(DATA LINES):

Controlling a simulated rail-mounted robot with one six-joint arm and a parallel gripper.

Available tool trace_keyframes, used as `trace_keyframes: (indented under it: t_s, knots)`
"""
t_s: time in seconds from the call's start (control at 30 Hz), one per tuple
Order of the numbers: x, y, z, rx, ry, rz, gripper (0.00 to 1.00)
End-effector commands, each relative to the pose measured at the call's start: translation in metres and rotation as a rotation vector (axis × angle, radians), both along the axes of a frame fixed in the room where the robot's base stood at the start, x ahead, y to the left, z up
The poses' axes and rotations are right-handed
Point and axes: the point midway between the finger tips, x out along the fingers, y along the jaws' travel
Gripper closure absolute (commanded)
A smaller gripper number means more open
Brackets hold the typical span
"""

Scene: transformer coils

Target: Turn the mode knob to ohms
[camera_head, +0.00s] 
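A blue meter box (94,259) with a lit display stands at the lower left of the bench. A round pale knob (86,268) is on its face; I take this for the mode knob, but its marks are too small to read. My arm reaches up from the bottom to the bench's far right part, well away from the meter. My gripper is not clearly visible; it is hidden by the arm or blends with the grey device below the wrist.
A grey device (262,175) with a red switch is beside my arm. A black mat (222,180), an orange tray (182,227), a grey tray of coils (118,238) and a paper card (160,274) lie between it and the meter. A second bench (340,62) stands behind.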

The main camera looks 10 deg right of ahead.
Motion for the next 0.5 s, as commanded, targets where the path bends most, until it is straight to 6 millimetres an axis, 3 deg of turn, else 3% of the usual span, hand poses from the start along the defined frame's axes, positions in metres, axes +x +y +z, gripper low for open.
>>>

(WRITTEN INSTRUCTION): Everything from the line containing "t_s: time in" down to the line containing "End-effector commands, each" should be retyped exactly, both lines included, and nothing more.

(EXERCISE OUTPUT):
t_s: time in seconds from the call's start (control at 30 Hz), one per tuple
Order of the numbers: x, y, z, rx, ry, rz, gripper (0.00 to 1.00)
End-effector commands, each relative to the pose measured at the call's start: translation in metres and rotation as a rotation vector (axis × angle, radians), both along the axes of a frame fixed in the room where the robot's base stood at the start, x ahead, y to the left, z up

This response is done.